>> begin

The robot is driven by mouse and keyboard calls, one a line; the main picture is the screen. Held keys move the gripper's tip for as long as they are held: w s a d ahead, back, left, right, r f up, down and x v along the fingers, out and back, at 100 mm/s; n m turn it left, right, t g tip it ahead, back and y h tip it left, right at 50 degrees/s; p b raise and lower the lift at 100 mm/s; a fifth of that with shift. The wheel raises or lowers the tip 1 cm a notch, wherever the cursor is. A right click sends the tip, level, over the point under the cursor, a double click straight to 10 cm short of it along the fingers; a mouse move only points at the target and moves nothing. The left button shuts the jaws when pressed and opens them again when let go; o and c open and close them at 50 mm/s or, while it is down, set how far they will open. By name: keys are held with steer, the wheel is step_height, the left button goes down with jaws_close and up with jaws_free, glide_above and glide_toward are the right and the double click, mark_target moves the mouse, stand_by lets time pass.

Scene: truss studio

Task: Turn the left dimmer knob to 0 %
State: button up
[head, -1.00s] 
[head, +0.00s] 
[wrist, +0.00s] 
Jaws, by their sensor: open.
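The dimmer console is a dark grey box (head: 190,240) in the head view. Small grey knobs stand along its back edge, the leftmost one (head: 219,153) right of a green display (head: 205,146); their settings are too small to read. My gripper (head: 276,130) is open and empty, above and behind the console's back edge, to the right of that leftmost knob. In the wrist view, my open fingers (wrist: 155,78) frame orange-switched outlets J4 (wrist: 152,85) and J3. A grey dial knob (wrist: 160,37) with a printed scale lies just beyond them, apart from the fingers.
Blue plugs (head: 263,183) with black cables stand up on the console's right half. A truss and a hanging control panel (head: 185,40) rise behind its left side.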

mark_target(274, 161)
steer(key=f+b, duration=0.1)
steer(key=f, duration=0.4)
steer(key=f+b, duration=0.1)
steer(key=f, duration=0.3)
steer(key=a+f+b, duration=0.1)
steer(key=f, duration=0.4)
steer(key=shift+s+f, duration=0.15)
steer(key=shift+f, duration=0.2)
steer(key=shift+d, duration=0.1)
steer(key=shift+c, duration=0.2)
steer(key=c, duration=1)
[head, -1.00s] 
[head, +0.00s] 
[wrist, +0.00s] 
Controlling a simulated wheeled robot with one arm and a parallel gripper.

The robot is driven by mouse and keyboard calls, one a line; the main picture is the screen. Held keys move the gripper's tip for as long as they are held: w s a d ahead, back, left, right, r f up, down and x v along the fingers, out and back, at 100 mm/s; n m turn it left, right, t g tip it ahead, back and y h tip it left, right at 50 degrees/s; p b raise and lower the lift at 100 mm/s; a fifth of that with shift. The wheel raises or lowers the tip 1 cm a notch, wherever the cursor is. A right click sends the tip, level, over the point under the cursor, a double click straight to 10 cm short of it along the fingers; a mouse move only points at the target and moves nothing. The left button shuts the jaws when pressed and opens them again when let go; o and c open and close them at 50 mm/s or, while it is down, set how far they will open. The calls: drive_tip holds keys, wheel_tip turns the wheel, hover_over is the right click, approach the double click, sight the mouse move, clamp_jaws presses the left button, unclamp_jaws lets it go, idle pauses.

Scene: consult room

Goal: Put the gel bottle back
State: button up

>> end

== Short exercise ==
Extract every line above that contains the word "Scene".

== Exercise result ==
Scene: truss studio
Scene: consult room

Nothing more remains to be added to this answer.